Des perspectives suisses en 10 langues

Une décision politiquement incorrecte

L'anglais, un fossé de plus entre Alémaniques et Romands. RTS

La question de la place de l'anglais à l'école n'est pas à l'ordre du jour de l'assemblée des directeurs de l'Instruction publique de jeudi.

Pourtant, la Suisse orientale vient de décider unilatéralement de faire passer l’anglais avant le français.

On s’y attendait un peu depuis la décision prise par le canton de Zurich en 2000 d’introduire – à l’école primaire – l’apprentissage de l’anglais avant celui du français.

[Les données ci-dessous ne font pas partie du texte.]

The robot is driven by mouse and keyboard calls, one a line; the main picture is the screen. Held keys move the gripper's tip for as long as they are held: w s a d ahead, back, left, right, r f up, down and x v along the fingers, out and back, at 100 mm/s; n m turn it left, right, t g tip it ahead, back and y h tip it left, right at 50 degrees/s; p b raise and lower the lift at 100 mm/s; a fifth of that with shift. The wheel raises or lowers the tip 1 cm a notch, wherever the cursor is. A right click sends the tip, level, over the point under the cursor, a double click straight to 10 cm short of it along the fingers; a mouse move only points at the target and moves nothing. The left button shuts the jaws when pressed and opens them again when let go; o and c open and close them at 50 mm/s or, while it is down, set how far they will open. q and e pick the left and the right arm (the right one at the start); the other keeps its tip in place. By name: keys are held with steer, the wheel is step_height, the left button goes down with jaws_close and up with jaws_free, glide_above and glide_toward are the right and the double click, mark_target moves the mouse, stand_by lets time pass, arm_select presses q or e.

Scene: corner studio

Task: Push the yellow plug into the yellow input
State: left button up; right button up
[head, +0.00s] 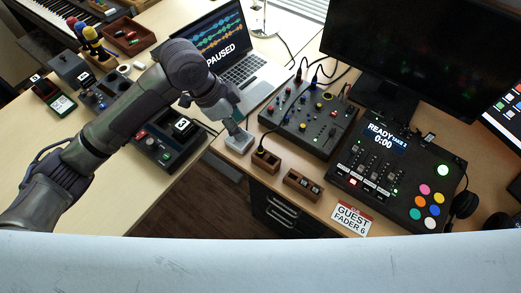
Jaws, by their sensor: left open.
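My left gripper (233,123) is open and points down over the front-left corner of the right desk. A small pale grey block (237,144) is right below its fingertips; I cannot tell whether they touch. The audio mixer (308,117) stands to the right of the gripper, with several knobs and cables along its back edge. A small yellowish spot (327,96) on its back edge may be the yellow input. I cannot make out the yellow plug. A dark cable runs to a small wooden holder (266,160) in front of the mixer. My right gripper is out of view.
A laptop (243,68) reading PAUSED stands behind the gripper. A console (391,182) with coloured pads is at the right, under a large monitor (405,45). A second wooden holder (303,184) and a GUEST FADER 6 card (351,219) lie near the front edge.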

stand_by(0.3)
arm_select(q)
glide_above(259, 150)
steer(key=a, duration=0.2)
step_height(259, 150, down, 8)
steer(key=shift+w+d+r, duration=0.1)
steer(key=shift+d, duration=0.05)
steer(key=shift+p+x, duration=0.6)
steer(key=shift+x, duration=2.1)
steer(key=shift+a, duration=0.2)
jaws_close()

La semaine passée, les directeurs de l’enseignement public de huit cantons germanophones de Suisse orientale ont annoncé qu’ils s’aligneraient sur la pratique zurichoise: l’anglais dès la 3e année, le français deux ans plus tard.

Martine Brunschwig Graf, cheffe de l’Instruction publique du canton de Genève, s’en dit peu surprise, hormis le fait qu’elle l’a appris par voie de presse.

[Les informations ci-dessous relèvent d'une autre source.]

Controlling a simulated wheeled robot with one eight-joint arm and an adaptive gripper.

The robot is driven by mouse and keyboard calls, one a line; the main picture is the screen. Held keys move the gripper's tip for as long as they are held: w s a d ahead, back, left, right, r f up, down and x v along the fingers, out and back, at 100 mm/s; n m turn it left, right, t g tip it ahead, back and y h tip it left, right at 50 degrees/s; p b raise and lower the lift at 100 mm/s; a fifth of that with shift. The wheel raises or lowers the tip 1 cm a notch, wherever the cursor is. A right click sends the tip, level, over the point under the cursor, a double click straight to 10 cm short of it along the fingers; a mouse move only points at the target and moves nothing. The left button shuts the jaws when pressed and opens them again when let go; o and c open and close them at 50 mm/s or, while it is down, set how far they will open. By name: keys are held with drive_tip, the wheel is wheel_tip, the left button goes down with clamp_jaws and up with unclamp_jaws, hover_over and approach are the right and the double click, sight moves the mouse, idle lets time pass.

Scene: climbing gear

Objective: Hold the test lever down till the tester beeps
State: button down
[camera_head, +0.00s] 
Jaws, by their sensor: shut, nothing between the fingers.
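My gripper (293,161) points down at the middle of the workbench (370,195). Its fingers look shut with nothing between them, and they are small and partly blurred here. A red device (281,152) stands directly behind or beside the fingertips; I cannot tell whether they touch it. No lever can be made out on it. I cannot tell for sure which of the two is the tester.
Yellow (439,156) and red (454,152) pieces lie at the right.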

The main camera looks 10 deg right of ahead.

Elle s’avoue par contre plutôt déçue. «A partir du moment où Zurich maintient sa décision, les cantons voisins doivent eux aussi se repositionner. Je le regrette, car on a raté l’occasion de mener une réflexion politique sur le pluralisme des langues en Suisse.»

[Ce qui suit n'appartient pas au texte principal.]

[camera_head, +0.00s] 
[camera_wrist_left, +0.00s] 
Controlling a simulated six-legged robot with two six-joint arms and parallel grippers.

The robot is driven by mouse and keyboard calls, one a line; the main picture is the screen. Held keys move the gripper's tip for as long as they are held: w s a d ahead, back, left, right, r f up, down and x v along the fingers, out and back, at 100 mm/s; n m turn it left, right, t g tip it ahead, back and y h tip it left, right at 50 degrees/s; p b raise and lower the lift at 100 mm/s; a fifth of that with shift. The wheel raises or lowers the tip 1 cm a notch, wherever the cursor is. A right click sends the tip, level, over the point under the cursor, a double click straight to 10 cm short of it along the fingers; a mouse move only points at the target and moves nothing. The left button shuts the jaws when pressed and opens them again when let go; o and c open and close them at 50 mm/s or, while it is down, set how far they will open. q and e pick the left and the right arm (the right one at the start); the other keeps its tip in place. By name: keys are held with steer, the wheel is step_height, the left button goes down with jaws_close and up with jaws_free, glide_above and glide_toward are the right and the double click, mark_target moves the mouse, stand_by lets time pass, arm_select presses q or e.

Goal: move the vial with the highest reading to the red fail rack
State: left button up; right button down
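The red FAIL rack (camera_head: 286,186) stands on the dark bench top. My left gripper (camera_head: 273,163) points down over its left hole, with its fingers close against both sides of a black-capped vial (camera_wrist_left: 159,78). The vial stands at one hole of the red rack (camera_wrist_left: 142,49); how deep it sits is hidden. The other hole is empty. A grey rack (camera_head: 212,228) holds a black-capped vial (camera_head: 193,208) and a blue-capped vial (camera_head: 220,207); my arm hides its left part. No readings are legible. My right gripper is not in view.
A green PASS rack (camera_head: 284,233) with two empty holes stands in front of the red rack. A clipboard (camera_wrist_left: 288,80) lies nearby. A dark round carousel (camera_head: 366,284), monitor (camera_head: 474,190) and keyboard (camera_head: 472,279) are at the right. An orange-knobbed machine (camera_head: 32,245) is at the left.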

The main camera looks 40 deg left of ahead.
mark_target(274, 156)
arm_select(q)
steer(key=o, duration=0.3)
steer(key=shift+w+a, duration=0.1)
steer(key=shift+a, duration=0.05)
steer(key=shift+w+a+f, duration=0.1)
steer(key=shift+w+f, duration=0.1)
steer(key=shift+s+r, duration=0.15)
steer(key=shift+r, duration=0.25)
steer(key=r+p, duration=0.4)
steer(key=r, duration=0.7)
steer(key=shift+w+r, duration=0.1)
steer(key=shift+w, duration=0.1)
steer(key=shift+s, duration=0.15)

Mais la Conférence des directeurs cantonaux de l’instruction publique (CDIP) n’en parlera pas quand bien même elle tient jeudi et vendredi son assemblée plénière à Genève. Officiellement, le sujet n’est pas à l’agenda.

«La langue du voisin»

C’était cependant le cas il y a deux ans. A Montreux, la Conférence avait pris le temps de débattre de la question. Une large consultation avait été organisée, suivie de recommandations.

Tout le monde est à peu près d’accord pour dire que «les deux premières langues étrangères sont une deuxième langue nationale et l’anglais». Mais les divergences subsistent quant à l’ordre dans lequel il faut introduire ces langues à l’école primaire.

Aujourd’hui, le fossé semble donc se creuser de manière irréversible entre une Suisse principalement alémanique qui privilégie l’anglais et une Suisse latine qui donne la priorité à une autre langue nationale.

«C’est une erreur politique», estime Mme Brunschwig Graf: «nous sommes dans un pays plurilingue, nous avons des obligations d’entretien des langues nationales, nous devons opter en priorité pour la langue du voisin ou de celui qui pourrait être votre voisin».

Politiquement incorrect?

On comprend qu’il ne s’agit donc pas que d’un problème pédagogique: ce n’est pas, dit-on, parce que des élèves, parents ou enseignants préfèrent l’anglais qu’il faut recaler les langues nationales.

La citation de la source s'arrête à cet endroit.